Amnesty International (AI) hat unabhängige Anlaufstellen gefordert, um Beschwerden gegen die Polizei zu erfassen. Der Rechtspopulist Ronald Schill hat eine solche Stelle in Hamburg abgeschafft - wäre es nicht eine souveräne Geste, sie wieder einzurichten?
Lenders: Ich war einer derjenigen, der vehement für die Abschaffung war. In diesem Gremium waren drei Ehrenamtliche ohne juristische Vorbildung, die der Meinung waren: Wir gucken uns mal ein paar Akten an und kommen dann nach der Abhandlung durch deutsche Gerichte zu einem anderen Urteil und rollen es neu auf. Wir sind in einem Rechtsstaat. Außerdem haben wir in Hamburg sehr erfolgreich die dienstinterne Ermittlungsabteilung, die nicht dem Polizeipräsidenten, sondern der Innenbehörde unterstellt ist. Da frag ich mich: Was soll das noch?
Das kann vielleicht Herr Herrnkind erläutern.

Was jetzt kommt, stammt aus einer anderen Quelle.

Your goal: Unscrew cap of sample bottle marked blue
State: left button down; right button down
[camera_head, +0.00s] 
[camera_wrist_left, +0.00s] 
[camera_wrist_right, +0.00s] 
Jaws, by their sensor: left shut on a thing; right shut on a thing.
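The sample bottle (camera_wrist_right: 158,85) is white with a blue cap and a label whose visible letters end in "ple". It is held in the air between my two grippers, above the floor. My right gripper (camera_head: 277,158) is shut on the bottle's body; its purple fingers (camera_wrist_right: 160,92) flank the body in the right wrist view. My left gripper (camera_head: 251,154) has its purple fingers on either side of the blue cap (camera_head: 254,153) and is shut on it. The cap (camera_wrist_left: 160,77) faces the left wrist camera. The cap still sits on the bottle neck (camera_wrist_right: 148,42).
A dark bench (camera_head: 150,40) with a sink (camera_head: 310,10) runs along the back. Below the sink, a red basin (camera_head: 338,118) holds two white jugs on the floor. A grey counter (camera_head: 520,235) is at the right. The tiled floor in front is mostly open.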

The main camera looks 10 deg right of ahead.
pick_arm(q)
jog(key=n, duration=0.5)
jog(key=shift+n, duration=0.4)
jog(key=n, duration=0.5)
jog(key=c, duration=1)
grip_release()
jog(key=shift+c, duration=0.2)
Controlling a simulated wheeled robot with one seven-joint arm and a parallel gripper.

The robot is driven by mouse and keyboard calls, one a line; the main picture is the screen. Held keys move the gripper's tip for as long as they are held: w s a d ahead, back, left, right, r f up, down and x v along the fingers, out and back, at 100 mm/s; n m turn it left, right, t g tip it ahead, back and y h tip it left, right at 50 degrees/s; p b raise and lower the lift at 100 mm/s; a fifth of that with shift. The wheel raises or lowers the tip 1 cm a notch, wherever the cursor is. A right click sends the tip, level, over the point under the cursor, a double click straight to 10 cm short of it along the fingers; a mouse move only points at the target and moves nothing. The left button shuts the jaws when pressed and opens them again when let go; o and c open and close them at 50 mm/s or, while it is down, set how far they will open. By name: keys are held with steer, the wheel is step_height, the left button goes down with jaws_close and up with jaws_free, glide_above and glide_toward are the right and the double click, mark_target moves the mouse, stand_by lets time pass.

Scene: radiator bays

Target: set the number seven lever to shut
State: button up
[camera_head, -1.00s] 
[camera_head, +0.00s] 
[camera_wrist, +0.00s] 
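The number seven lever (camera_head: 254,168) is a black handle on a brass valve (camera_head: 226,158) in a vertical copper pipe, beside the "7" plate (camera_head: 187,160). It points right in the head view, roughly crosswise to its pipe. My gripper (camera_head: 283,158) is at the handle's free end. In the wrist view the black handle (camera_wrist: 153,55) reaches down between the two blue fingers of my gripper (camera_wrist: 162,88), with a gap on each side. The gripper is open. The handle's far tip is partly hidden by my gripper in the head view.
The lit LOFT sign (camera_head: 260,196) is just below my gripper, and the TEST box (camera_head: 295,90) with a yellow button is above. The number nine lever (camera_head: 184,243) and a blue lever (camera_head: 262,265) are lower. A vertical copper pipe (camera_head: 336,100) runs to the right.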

Herrnkind: Wir haben die Forderung ausgeweitet. Bislang ging die Diskussion um einen Polizeibeauftragten, nun wollen wir die Ermittlungen an eine unabhängige Stelle geben. Und zwar wegen unserer Erfahrung mit Fällen, in denen wir meinen, dass die Staatsanwaltschaft, die in ihrer Arbeit auf die Polizei angewiesen ist, eine allzu große Nähe zu ihr hat.